Pointons déjà ici que les limites de TSMC touchent toute la chaîne mondiale de produits électroniques. Ainsi, pour qu’Apple puisse réellement annoncer être neutre en carbone en 2030, il faudra que l’entreprise tienne compte des limites de TSMC et compense ce que son fournisseur taïwanais ne peut pas réaliser.

Ensuite, TSMC produit du « lourd » et pas des logiciels ou des produits assemblés. Pour faire un processeur, il faut des matières premières comme la silice ultra pure, des produits chimiques et des quantités énormes d’énergie. Transformer des usines, notamment les plus anciennes, autant du point de vue de la chimie que de l’approvisionnement énergétique est une autre paire de manches qu’installer des panneaux solaires dans l’état très chaud de Californie pour faire tourner des PC et la machine à café. Mais l’une des plus grandes limites de TSMC, c’est que l’entreprise est très dépendante des choix de son gouvernement.

TSMC, le joyau d’une île menacée par la Chine

TSMC est une entreprise taïwanaise. Et cela compte énormément pour la stratégie de l’entreprise. Joyau technologique de l’île, TSMC est la pierre angulaire du « bouclier de semi-conducteurs » (silicon shield) de Taïwan. Une stratégie de défense qui vise à satisfaire les Etats-Unis (notamment) en composants électroniques de pointe, afin d’être (quasiment) sûrs de les voir s’engager au côté de Taïwan en cas d’attaque militaire de la part de la Chine.

Territoire refuge des loyalistes de Tchang Kaï-chek à la suite de la défaite du Kuomintang face aux forces communistes de Mao en 1949, Taïwan est de fait un état indépendant depuis cette date. Mais sa souveraineté est contestée par la Chine qui y voit une extension naturelle de son territoire – alors qu’aucun empereur n’y a jamais régné.

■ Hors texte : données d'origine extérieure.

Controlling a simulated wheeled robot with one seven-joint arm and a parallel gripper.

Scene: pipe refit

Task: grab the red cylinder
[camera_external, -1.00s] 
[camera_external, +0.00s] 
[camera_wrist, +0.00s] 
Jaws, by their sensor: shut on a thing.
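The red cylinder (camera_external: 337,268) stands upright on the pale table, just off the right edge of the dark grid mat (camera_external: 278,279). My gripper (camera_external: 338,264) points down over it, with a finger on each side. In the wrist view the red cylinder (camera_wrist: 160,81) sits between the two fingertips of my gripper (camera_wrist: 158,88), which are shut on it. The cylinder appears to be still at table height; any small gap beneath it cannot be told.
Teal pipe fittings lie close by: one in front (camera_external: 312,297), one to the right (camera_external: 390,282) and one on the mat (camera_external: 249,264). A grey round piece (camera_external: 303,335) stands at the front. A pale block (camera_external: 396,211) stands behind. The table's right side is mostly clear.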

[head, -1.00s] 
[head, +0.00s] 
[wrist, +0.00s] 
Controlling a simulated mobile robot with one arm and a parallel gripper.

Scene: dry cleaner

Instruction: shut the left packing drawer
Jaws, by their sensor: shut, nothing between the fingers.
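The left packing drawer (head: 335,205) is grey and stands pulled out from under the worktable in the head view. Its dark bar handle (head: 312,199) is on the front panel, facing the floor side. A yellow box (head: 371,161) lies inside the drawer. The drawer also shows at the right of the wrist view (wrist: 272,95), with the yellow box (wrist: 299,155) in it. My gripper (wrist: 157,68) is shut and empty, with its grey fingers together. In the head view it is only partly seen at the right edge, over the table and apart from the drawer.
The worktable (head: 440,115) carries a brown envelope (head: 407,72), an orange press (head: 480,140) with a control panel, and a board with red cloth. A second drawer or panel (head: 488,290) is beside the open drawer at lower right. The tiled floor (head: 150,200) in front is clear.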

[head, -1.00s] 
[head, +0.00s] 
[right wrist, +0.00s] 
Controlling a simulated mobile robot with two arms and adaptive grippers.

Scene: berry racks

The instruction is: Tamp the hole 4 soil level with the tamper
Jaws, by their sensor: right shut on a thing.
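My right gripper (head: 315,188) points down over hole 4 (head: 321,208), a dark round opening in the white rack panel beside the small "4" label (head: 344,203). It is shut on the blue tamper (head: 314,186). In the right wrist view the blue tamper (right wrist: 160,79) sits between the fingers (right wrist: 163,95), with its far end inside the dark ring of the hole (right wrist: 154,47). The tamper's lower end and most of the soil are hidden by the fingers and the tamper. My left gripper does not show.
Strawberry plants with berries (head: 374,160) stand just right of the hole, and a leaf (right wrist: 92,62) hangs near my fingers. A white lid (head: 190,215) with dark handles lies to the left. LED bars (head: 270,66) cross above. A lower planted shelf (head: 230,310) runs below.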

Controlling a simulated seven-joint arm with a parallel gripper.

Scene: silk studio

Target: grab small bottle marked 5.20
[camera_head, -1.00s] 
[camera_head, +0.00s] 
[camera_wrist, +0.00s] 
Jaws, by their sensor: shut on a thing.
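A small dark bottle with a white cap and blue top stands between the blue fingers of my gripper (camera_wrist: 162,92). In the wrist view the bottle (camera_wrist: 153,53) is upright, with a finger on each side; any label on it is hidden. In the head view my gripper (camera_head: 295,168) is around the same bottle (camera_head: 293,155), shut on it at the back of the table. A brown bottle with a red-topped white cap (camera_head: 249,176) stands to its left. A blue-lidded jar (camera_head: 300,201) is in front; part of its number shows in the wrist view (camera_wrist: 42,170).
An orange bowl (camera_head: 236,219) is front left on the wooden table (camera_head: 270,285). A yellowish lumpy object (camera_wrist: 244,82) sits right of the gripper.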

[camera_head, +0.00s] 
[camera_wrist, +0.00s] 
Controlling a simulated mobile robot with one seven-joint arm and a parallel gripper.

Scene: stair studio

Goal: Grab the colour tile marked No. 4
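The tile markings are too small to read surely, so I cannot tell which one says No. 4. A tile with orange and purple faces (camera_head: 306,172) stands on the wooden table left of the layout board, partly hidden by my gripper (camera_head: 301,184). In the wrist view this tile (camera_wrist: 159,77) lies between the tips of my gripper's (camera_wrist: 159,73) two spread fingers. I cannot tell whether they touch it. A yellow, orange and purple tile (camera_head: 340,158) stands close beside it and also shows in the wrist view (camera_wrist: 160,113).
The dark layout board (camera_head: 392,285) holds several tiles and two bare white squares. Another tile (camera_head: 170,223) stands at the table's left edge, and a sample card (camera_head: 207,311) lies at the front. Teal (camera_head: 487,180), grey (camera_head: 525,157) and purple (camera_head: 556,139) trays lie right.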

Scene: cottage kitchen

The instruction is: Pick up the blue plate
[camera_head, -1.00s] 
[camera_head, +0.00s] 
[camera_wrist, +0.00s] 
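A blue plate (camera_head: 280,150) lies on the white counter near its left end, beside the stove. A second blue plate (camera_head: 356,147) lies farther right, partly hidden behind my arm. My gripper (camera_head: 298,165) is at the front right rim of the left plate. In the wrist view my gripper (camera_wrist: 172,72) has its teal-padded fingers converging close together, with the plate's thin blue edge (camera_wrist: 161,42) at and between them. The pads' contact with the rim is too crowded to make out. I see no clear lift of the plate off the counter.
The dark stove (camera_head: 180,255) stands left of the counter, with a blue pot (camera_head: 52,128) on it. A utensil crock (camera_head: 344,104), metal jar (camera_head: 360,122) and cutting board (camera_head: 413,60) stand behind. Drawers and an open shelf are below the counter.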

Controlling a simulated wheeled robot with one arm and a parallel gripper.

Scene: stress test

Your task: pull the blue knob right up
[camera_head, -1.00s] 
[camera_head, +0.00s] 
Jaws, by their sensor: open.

Lire aussi :  L’usine de gravure en 3 nm  de TSMC sera opérationnelle au second semestre 2022 

Face à des tensions économiques (blocages d’exportations agricoles comme lors de la « crise des ananas ») et militaire qui ne cesse de monter depuis l’arrivée du président Xi en 2013 (Xi Jinping qualifie le « retour » de l’île dans le giron chinois « inévitable » et n’exclut pas le recours à la force) le gouvernement de la petite République de Chine (ROC, le nom officiel de Taïwan) fait tout pour que les usines de pointe restent sur l’île.
En espérant que les répercussions d’une attaque chinoise, qui stopperait purement et simplement les approvisionnements de champions états-uniens comme Apple, AMD, Qualcomm ou Intel, forcera le gouvernement américain à agir avec force.

Une théorie de plus en plus viable quand on analyse la crise actuelle des sous-marins français et la constitution de l’alliance Aukus (Australie, Royaume Uni et Etats-Unis) dans la région pacifique.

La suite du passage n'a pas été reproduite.